CHICO SCIENCE & NAÇÃO ZUMBI

"Da Lama ao Caos": o legado do álbum para além da música

Disco provocou, há 30 anos, uma quebra de paradigma que não se via desde o Tropicalismo, no final dos anos de 1960

Chico Science (centro), com a Nação ZumbiChico Science (centro), com a Nação Zumbi - Foto: Fred Jordão/ Divulgação

Mesmo depois de três décadas de lançado, “Da Lama ao Caos”, álbum de estreia de Chico Science & Nação Zumbi, continua atual e influenciando gerações. É um marco de uma revolução estética que não aconteceu apenas na música, mas no comportamento e na maneira de pensar o mundo. Uma quebra de paradigma que não se via desde o Tropicalismo, no final dos anos de 1960.      

Dois anos antes do lançamento do disco, que aconteceu em abril de 1994, era divulgado o manifesto "Caranguejos com Cérebro", escrito pelo jornalista e músico pernambucano Fred Zero Quatro, fundador da Mundo Livre S/A, uma das bandas que integravam o que viria a se chamar movimento Manguebeat, que apresentava os conceitos de uma nova articulação artística que faria o Recife, a "Manguetown", ser referência no mundo.

"Bastaram poucos anos para os produtos da fábrica mangue invadirem o Recife e começarem a se espalhar pelos quatro cantos do mundo.
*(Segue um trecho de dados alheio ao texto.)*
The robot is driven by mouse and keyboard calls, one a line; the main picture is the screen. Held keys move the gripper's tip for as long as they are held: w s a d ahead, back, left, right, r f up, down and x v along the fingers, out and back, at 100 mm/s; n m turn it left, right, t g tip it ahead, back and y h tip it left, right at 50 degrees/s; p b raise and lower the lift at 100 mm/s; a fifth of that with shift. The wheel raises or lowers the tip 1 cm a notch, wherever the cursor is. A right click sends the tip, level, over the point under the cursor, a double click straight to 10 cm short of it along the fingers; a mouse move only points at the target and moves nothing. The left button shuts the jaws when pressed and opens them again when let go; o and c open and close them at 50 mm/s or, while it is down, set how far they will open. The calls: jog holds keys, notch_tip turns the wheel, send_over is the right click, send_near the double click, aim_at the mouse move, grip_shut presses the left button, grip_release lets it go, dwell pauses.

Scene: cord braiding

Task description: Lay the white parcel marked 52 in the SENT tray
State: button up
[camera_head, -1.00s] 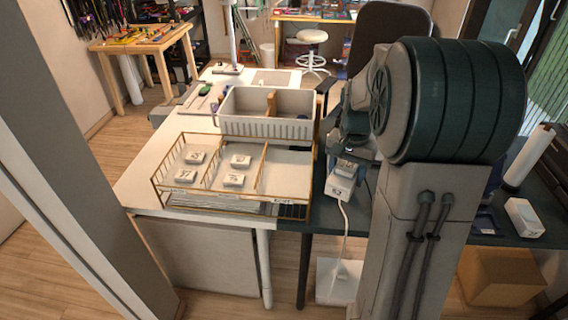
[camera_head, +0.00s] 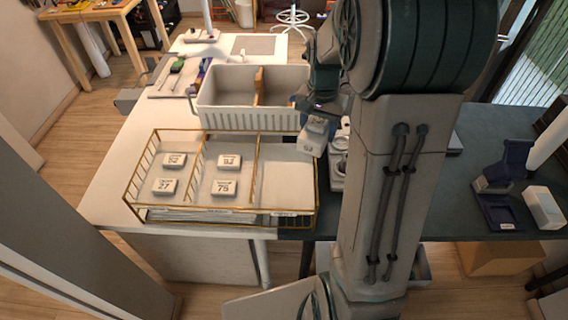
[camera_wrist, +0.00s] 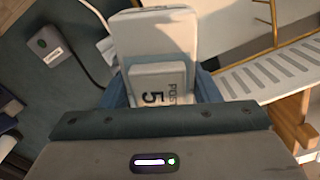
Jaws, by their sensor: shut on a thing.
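My gripper (camera_head: 319,120) is shut on a white parcel (camera_head: 311,142). A longer white part extends past the fingers. A gold wire tray (camera_head: 191,131) has three compartments. The left and middle ones each hold two small white numbered parcels; the right one (camera_head: 285,177) is empty. The held parcel appears beside the tray's back right corner, overlapping its rim in the picture; its height is unclear. The tray's front labels are too small to read.
A white bin (camera_head: 245,118) with a brown divider stands just behind the tray. To the right, the dark table holds a navy stand (camera_head: 497,190) and a white box (camera_head: 543,208). My arm hides part of that table.

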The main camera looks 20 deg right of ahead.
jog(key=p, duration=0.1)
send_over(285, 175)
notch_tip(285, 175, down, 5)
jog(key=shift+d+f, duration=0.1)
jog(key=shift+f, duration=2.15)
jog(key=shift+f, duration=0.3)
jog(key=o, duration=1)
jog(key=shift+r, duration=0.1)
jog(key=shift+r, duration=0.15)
A descarga inicial de energia gerou uma cena musical com mais de cem bandas. No rastro dela, surgiram programas de rádio, desfiles de moda, videoclipes, filmes e muito mais. Pouco a pouco, as artérias vão sendo desbloqueadas e o sangue volta a circular pelas veias da Manguetown”, narra trecho do manifesto. 

Ouça o disco completo:

Crítico e atemporal
Os temas trazidos pelo álbum “Da Lama ao Caos” tocam em feridas sociais que permanecem abertas até hoje. A fome, a miséria e a desigualdade que habitam na cidade do Recife e milhares de metrópoles do planeta. Os “caranguejos com cérebro”, idealizados pelo manifesto e presentes como protagonistas da narrativa do álbum, trazem essa reflexão em forma de denúncia e de vontade de transformar esse estado de coisas. 
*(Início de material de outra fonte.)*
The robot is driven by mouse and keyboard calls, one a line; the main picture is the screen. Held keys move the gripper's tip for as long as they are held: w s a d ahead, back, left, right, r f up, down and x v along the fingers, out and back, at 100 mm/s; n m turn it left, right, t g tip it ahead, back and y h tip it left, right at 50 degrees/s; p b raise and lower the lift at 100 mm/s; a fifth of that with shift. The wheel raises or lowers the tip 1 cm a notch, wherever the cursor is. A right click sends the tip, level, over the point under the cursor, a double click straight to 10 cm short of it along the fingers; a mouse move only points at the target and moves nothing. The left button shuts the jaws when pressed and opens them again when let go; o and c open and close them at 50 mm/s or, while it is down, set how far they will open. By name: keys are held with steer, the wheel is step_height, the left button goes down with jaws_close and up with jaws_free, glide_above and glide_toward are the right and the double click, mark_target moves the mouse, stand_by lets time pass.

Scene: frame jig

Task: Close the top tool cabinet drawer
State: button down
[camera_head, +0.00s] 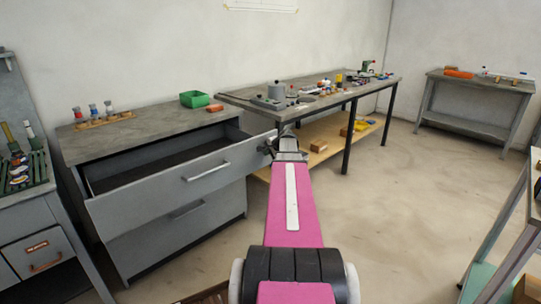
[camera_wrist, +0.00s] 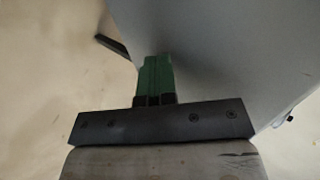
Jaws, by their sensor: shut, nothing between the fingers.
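The grey tool cabinet (camera_head: 215,215) stands at the left against the wall. Its top drawer (camera_head: 150,194) is pulled out, and its empty-looking dark inside shows behind the front panel. A pale bar handle (camera_head: 207,171) is on that front. The lower drawer (camera_head: 150,237) is shut. My gripper (camera_head: 271,145) is at the right end of the top drawer's front, partly hidden by my arm. In the wrist view, my green fingers (camera_wrist: 155,75) are shut and empty, close to a grey panel (camera_wrist: 230,50). I cannot tell whether they touch it.
Bottles in a wooden rack (camera_head: 103,116) and a green bin (camera_head: 194,99) stand on the cabinet top. A long workbench (camera_head: 330,92) with tools is behind my gripper. Another bench (camera_head: 470,88) stands at the far right. The floor (camera_head: 400,190) right of my arm is clear.

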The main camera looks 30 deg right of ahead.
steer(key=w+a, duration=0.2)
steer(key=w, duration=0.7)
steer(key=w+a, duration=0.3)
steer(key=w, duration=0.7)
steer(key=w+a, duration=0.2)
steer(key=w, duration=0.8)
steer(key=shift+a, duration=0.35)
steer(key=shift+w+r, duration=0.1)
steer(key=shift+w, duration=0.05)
“Ele deixa o legado de uma cidade que passou três décadas vivendo aquela época e aquela música que até hoje está reverberando. Ainda aglutina o povo para ver, ouvir e para influenciar. Influenciou muito sociólogo também. Porque Chico falou do Josué de Castro e muita gente da classe média e muita gente da periferia que teve acesso à Universidade foi sociólogo por ter ouvido falar de Josué. Foi um disco que influenciou muito a juventude pernambucana e brasileira. É sensacional fazer parte desse legado”, pontua Gilmar Bolla 8, membro fundador da banda.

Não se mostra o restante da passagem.